Perhaps the biggest concern for Austin residents is the upcoming improvements to the city’s wastewater treatment plant required by stricter guidelines set by the Minnesota Pollution Control Agency.

MPCA officials enacted stricter phosphate standards, among other policies last year. Yet several cities and the Coalition of Greater Minnesota Cities pushed back against the new MPCA rules and asked legislators to revoke the standards as lawmakers hadn’t approved the changes.

Lawmakers initially seemed willing to address the new standards, but only the Iron Range received a policy exemption.

Austin’s water permits expire at the end of the year, which makes it among the first cities affected by the new rules. Based on similar standards in Wisconsin, Hormel Foods Corp. and CGMC officials predict Austin could pay about $20 million to upgrade the treatment plant.
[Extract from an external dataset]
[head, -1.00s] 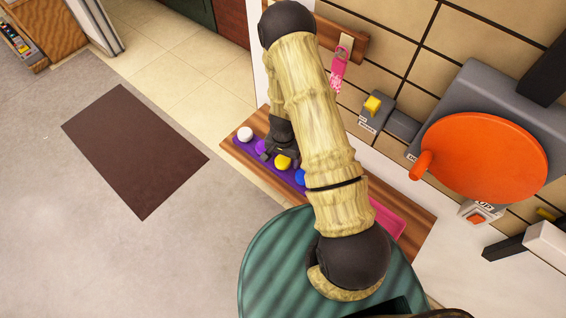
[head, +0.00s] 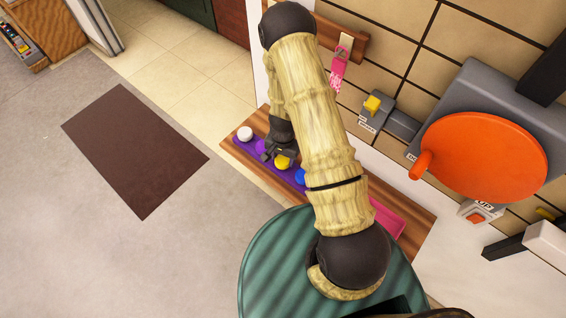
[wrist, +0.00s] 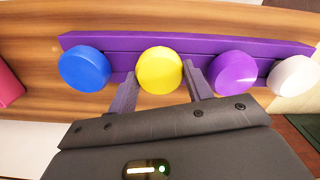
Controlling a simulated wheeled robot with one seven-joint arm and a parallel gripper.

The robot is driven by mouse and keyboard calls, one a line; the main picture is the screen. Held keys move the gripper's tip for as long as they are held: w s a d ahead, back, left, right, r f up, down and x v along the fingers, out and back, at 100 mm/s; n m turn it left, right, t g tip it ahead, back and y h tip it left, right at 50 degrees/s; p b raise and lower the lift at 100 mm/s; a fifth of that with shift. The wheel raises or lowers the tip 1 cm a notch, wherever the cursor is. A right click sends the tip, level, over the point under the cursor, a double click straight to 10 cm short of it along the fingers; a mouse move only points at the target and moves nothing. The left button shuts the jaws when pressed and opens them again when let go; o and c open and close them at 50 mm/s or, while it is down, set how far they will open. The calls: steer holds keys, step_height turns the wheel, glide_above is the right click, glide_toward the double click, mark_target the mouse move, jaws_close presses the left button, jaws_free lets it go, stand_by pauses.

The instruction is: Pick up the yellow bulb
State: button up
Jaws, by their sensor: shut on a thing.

Half of that cost would be absorbed by Hormel, but residents would likely have to pay larger sewer bills to cover the other $10 million.

“They didn’t have any sort of peer review to enact those standards,” Clark said. “It’s incredibly frustrating.”
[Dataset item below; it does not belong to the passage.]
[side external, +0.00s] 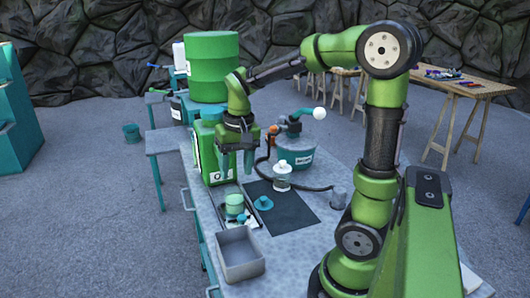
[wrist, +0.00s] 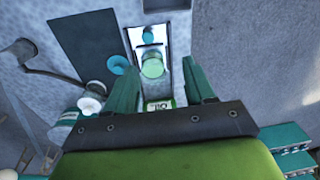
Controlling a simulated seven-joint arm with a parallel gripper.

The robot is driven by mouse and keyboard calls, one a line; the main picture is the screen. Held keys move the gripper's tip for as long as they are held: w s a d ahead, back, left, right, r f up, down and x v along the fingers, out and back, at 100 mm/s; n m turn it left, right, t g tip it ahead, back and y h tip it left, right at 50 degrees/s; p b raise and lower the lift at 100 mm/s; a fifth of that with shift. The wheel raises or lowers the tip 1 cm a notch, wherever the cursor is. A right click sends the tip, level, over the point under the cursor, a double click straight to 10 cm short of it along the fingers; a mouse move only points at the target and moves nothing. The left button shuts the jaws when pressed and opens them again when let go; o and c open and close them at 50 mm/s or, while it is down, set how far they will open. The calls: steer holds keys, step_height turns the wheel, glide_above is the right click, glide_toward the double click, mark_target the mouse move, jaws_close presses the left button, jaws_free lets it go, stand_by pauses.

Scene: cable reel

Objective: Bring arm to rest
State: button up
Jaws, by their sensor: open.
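My gripper (side external: 237,172) hangs with its fingers pointing down, above the left part of the grey worktable (side external: 205,215), in front of a green canister (side external: 208,150). Its two green fingers stand apart with nothing between them. In the wrist view my gripper (wrist: 160,70) is also spread wide. A light green jar (wrist: 152,68) shows in the gap between the fingers, farther down on a pale tray. The arm is bent, reaching out over the table from the right. I cannot tell the exact height of the fingertips above the table.
On the table are a black mat (side external: 285,212), a teal disc (side external: 263,203), a white-capped jar (side external: 282,178), a teal pot (side external: 298,160) with a dark hose, and a grey open bin (side external: 240,255). A large green drum (side external: 212,65) stands behind. The mat's front part is clear.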

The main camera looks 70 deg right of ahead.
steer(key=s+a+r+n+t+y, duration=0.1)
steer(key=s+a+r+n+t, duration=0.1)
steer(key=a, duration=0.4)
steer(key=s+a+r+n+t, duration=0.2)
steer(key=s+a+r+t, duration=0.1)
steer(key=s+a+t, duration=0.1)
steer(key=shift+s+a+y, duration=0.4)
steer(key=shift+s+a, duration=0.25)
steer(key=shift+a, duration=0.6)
Former state rep. Marty Seifert, another lobbyist with the CGMC, said the coalition plans to gather cost analysis data from cities this year and push for legislators to re-examine the rules next year.
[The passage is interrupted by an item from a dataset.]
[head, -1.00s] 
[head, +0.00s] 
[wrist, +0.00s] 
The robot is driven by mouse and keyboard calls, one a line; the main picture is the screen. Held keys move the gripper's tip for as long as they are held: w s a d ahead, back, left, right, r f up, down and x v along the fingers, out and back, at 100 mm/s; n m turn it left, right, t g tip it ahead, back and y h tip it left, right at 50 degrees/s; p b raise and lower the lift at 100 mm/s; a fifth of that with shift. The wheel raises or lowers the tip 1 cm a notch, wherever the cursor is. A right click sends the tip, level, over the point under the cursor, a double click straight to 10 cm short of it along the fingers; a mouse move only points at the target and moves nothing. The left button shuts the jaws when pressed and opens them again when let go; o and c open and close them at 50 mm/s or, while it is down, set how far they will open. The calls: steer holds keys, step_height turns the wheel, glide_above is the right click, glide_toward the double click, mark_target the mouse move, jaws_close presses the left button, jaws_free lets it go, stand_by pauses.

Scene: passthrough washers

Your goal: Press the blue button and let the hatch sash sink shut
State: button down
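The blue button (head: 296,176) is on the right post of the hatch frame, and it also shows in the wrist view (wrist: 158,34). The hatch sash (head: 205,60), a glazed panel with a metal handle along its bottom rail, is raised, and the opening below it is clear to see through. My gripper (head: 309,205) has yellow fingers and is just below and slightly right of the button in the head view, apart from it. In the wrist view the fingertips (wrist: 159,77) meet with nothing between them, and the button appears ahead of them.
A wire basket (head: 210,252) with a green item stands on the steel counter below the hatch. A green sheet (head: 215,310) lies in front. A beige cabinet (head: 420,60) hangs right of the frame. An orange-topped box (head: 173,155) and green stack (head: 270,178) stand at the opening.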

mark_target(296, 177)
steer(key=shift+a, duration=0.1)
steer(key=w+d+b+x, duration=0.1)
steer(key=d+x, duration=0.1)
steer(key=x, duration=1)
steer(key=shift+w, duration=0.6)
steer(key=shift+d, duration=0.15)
“There’s no doubt this is going to have a very negative impact on rural people, particularly,” Seifert said.

Rep. Jeanne Poppe, DFL-Austin, said the Legislature appeared willing to examine the new MPCA rules but the issue devolved into a tricky argument between environmentalists and a so-called anti-environment movement. Yet Poppe believes the issue should be discussed again if the costs to improve wastewater treatment plants become too great for individual cities to bear.

“There does have to be a reality check on what does that mean and how do we pay for everything we want,” she said.

 In the future

Though the session is done, Greater Minnesota lobbyists and lawmakers pledge to renew their efforts for Greater Minnesota next session.

Greater Minnesota lobbyists will likely pursue LGA increases as its biggest issue. The DFL-led Senate proposed a $545 million increase to LGA earlier this year, but House Republicans opposed the issue and cut LGA funding from their version of the tax bill.

Sparks is hopeful lawmakers can reach an agreement on LGA, even though the 2016 legislative session will only be about two months and dedicated to capital bonding projects.

“It’s very important to our local cities, not only Austin and Albert Lea but to our smaller cities,” Sparks said.

While Sparks said he was pleased with the session overall, he also acknowledged the session left much to be done. Yet both Sparks and Poppe say it will be difficult to tackle some of the issues left over from this year, such as transportation.

“I don’t see us really having a smooth outcome in those eight weeks that includes a bonding bill where every part of the state is going to want something,” Poppe said.